(Lines of data)
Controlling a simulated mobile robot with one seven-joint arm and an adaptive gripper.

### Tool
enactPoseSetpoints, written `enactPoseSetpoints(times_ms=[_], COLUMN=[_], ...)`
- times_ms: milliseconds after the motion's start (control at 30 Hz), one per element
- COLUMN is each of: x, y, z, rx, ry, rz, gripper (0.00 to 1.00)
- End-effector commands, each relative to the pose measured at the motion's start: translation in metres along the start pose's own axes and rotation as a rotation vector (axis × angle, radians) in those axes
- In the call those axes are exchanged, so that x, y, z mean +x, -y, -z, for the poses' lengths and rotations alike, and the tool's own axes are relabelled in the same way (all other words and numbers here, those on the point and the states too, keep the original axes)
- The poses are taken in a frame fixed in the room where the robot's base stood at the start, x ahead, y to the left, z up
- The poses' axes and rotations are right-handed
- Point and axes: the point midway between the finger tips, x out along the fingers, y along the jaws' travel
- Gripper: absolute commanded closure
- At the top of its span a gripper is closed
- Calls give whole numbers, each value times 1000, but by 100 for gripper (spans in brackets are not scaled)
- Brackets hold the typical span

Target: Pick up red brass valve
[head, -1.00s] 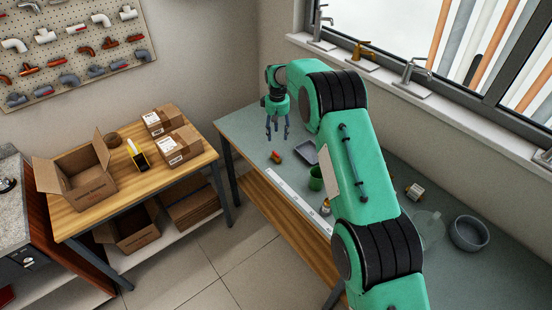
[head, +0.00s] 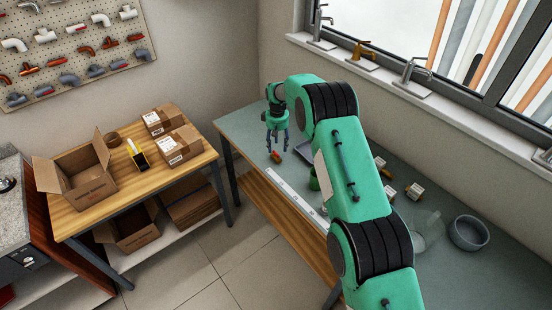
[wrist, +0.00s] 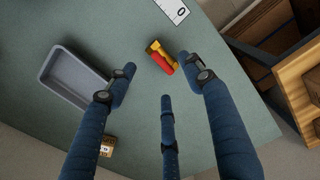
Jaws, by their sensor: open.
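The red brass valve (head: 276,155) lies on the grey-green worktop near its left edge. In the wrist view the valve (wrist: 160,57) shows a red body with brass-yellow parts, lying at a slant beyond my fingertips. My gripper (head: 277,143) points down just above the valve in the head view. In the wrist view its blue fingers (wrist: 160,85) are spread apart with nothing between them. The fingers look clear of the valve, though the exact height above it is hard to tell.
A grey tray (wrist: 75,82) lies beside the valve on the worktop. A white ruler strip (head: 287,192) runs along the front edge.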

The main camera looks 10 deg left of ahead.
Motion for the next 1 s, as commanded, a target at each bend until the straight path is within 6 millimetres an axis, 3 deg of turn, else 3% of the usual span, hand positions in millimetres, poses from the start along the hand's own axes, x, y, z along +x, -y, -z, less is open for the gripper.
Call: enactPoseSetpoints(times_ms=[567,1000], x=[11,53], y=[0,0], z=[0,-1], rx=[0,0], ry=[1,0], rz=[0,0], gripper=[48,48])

---

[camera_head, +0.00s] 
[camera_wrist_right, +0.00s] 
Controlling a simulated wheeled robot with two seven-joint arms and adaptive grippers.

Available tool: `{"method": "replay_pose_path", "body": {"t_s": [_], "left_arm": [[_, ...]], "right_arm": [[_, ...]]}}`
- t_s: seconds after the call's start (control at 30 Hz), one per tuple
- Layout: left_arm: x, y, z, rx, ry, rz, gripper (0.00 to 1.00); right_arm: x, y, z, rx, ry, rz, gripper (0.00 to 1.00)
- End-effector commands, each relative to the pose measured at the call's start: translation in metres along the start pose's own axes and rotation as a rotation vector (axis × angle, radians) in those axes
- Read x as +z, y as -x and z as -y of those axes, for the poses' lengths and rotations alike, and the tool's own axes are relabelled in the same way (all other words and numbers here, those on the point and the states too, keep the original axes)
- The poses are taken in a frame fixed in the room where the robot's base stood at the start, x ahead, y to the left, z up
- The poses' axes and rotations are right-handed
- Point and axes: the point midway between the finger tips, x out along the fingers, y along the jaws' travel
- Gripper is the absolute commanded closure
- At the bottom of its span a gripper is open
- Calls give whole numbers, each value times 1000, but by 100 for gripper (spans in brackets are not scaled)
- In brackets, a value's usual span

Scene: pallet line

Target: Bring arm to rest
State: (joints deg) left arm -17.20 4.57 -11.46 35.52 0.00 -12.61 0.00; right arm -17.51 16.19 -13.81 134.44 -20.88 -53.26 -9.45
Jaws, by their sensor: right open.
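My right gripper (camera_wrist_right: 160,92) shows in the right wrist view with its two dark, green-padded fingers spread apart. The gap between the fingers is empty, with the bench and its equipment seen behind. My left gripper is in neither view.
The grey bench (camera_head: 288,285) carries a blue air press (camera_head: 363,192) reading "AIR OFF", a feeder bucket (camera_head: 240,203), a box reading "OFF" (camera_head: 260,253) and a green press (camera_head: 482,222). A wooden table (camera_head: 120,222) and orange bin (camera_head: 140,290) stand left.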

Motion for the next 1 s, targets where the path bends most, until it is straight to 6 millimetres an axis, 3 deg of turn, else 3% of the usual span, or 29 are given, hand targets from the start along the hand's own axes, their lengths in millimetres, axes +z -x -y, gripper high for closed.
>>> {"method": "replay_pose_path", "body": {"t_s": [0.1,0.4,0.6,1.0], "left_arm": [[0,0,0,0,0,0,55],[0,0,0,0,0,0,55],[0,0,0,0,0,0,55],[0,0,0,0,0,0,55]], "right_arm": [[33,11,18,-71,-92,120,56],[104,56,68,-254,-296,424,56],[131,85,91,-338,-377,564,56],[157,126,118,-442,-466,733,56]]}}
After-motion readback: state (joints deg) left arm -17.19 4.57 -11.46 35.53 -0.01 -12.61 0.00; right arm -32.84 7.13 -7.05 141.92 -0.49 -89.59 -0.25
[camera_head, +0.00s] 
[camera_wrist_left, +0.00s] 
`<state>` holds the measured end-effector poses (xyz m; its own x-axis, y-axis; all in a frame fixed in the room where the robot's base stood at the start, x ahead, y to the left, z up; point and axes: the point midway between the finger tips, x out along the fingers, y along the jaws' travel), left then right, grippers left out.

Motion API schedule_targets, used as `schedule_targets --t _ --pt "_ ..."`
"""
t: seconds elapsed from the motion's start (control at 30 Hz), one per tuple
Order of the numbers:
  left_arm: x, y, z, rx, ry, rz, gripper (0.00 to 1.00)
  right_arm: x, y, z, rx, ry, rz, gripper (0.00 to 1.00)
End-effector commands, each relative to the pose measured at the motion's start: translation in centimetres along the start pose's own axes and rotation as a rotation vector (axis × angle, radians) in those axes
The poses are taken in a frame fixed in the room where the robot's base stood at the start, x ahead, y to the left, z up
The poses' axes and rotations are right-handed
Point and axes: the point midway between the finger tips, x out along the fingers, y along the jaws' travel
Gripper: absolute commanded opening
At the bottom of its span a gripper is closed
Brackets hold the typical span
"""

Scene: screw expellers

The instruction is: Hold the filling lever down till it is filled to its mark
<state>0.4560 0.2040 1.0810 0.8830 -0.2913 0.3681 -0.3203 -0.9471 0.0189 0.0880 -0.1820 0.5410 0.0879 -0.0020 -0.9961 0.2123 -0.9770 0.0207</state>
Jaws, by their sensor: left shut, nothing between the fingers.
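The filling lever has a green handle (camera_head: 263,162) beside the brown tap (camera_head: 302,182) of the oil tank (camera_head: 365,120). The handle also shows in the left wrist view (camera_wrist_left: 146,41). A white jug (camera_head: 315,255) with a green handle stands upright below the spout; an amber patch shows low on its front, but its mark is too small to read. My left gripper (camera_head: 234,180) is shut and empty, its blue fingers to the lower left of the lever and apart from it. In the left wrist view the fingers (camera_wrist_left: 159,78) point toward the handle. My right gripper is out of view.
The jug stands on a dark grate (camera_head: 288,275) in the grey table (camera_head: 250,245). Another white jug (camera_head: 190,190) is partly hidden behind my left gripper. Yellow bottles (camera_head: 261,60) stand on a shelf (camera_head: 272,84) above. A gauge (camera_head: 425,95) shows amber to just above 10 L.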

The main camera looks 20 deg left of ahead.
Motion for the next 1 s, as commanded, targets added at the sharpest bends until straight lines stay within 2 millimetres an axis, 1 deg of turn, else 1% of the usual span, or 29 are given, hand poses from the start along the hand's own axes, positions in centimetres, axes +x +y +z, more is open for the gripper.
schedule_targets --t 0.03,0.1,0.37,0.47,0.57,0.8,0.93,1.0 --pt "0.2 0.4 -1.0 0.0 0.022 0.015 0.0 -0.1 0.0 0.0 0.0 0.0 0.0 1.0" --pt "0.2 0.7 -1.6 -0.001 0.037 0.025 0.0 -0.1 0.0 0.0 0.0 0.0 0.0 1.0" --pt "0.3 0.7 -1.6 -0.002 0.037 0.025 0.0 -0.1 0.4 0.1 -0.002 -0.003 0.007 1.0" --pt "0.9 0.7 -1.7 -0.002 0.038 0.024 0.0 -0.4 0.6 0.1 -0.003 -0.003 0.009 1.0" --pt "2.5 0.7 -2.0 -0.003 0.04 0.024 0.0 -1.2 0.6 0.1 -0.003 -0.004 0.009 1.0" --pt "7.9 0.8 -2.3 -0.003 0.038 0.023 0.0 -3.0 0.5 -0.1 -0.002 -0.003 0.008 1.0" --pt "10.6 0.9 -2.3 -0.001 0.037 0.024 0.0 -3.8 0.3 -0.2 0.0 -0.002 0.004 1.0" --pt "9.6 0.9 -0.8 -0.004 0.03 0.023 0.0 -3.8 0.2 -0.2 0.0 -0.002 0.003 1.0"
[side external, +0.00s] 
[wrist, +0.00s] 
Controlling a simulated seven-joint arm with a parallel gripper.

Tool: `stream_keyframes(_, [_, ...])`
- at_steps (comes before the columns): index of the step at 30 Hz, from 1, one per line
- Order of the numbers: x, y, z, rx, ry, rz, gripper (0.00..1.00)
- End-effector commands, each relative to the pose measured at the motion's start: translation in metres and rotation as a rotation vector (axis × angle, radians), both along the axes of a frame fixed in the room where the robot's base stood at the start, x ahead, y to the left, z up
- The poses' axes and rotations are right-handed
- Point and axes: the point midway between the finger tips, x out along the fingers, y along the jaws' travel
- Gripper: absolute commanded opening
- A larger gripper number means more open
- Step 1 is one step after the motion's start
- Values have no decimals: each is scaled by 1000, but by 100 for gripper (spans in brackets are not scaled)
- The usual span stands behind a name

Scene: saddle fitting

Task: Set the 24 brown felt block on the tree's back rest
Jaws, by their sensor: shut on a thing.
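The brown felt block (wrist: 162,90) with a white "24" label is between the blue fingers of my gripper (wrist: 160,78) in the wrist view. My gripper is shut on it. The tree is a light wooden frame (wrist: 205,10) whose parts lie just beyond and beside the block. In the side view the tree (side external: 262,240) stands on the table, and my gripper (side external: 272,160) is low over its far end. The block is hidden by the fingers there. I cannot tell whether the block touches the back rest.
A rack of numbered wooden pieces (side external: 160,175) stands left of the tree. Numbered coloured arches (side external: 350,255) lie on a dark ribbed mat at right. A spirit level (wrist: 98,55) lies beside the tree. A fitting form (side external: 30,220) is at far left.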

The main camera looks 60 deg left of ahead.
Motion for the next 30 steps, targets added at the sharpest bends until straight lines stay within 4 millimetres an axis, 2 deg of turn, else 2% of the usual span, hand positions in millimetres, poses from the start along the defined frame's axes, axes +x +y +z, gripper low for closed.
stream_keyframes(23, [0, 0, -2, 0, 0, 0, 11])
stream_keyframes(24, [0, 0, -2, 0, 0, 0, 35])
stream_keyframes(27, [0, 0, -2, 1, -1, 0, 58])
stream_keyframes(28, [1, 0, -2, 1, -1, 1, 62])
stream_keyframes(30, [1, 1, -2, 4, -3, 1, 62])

--

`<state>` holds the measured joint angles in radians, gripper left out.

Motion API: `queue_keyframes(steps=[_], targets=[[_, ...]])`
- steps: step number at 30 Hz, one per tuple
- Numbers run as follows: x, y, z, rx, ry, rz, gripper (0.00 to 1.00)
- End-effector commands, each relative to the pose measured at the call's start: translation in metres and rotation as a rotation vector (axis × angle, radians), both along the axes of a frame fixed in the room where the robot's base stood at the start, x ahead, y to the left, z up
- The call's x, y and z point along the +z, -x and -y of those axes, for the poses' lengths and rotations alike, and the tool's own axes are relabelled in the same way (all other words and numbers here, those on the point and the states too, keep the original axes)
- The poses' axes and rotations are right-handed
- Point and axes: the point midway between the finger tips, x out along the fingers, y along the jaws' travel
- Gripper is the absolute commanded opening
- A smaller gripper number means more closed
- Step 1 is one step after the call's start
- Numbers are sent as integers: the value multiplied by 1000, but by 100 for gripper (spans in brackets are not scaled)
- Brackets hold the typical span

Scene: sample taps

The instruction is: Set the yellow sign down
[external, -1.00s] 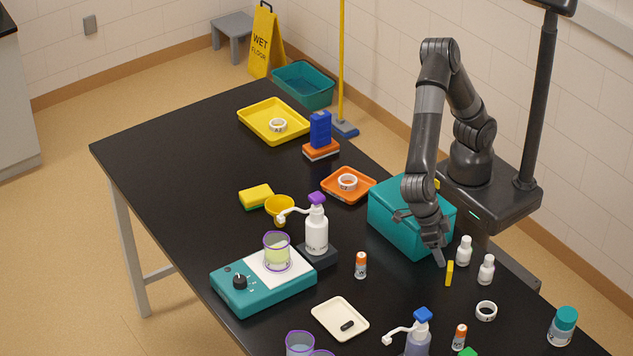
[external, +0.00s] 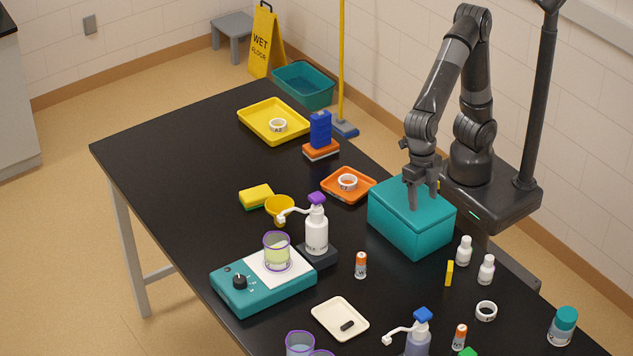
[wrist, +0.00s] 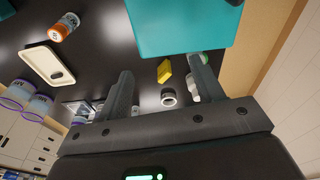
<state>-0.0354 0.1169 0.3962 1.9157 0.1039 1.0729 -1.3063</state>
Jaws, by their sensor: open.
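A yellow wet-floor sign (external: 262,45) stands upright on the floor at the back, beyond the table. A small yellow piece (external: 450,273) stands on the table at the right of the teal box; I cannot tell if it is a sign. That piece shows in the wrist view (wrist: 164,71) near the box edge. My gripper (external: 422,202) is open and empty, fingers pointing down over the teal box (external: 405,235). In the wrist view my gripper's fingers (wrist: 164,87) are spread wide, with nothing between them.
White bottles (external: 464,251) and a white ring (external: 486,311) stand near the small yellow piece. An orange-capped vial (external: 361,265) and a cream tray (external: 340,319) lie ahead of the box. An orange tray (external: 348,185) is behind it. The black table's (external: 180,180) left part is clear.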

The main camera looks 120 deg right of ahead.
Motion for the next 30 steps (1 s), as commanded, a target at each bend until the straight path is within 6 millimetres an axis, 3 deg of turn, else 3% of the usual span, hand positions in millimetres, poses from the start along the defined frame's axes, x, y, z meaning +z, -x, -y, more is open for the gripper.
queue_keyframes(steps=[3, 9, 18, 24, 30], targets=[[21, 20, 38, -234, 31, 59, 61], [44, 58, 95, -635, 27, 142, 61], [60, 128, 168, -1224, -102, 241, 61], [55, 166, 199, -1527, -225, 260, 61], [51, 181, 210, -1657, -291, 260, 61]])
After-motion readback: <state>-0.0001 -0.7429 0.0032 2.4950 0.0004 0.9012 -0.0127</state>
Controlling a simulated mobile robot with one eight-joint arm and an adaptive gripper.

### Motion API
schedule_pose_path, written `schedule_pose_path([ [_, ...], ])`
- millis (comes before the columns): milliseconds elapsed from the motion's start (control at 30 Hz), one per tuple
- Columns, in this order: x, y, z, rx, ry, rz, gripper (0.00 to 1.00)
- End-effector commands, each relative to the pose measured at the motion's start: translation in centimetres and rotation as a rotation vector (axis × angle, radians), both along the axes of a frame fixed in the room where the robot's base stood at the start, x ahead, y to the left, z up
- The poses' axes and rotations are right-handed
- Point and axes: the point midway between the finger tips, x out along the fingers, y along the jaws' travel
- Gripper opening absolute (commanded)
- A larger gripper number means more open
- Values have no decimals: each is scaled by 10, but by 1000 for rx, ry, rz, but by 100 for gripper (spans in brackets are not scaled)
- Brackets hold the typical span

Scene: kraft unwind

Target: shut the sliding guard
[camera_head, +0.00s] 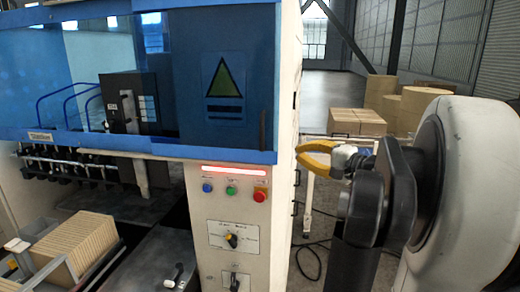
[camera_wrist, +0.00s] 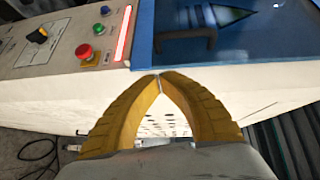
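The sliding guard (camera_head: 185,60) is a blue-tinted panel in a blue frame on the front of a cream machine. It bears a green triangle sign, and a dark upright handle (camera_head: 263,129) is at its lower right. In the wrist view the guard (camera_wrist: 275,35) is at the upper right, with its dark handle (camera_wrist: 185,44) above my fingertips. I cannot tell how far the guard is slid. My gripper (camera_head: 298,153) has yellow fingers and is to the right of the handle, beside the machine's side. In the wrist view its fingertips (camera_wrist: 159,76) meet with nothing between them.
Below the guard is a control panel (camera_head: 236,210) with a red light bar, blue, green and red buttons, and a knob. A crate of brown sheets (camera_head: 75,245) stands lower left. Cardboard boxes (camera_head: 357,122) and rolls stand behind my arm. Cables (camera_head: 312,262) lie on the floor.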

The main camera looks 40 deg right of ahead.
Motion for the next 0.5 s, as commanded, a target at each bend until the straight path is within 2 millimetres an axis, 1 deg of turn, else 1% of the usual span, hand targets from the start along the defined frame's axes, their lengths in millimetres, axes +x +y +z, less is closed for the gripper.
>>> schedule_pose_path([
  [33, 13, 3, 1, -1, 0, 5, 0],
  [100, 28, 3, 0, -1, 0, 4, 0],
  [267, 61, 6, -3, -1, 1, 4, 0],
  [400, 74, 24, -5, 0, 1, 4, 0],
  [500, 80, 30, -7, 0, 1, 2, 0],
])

Written instruction: Out of the data above, set down the lines from the one with "Controlling a simulated mobile robot with one seven-joint" to the one with "- COLUMN is", both included, exactly as written and with no additions.

Exercise solution:
Controlling a simulated mobile robot with one seven-joint arm and an adaptive gripper.

### Tool
enactPoseSetpoints, written `enactPoseSetpoints(times_ms=[_], COLUMN=[_], ...)`
- times_ms: milliseconds after the motion's start (control at 30 Hz), one per element
- COLUMN is each of: x, y, z, rx, ry, rz, gripper (0.00 to 1.00)

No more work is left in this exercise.